If you receive company stock in your retirement plan, consider adjusting your investment mix so company stock doesn’t comprise more than 5 to 10 percent of your portfolio. (See also: 7 Things You Need to Know About Investing in Company Stock)
7. It doesn’t pay to front load your contributions
Let’s say it’s January and you just got a big pay raise, a bonus, or both. You may be tempted to throw as much money as you can into your 401(k) at that point. If your employer matches based on pay period, you may miss out on matching funds if you max out your contributions early.
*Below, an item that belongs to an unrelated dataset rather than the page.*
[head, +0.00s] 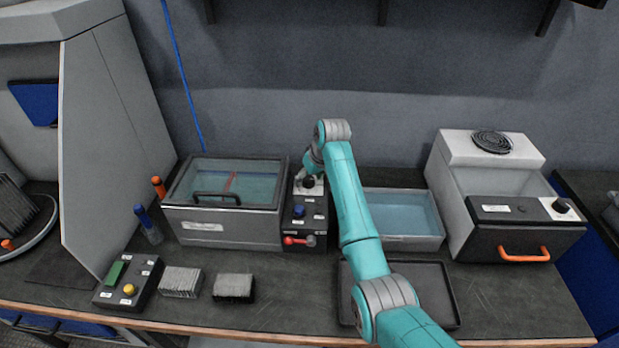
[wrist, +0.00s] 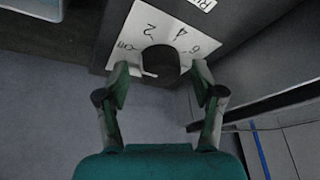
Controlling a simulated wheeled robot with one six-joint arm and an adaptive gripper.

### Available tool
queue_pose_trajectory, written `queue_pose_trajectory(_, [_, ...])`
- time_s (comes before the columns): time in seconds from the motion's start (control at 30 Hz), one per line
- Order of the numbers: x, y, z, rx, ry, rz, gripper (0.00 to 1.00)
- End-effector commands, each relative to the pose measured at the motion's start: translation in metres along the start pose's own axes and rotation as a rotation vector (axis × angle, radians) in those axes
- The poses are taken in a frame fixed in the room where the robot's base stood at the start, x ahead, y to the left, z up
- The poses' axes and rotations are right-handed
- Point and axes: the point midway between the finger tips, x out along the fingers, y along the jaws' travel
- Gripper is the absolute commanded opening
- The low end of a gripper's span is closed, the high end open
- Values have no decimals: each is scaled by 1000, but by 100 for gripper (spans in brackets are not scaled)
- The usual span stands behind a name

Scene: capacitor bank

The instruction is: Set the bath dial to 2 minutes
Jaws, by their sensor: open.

So for example: Let’s say you earn $200,000 annually and choose to set aside 30 percent of your income per month in the first few months of the year. And let’s say your company matches all contributions up to 5 percent of your salary per pay period. Under this scenario, you will have maxed out your contributions by April and won’t be able to contribute any more for the rest of the year. Meanwhile, your employer has only contributed up to the maximum company match for those first few months. In this case, your company will have put in about $3,332 when you would have received $10,000 in matching funds if you had spread the contributions out.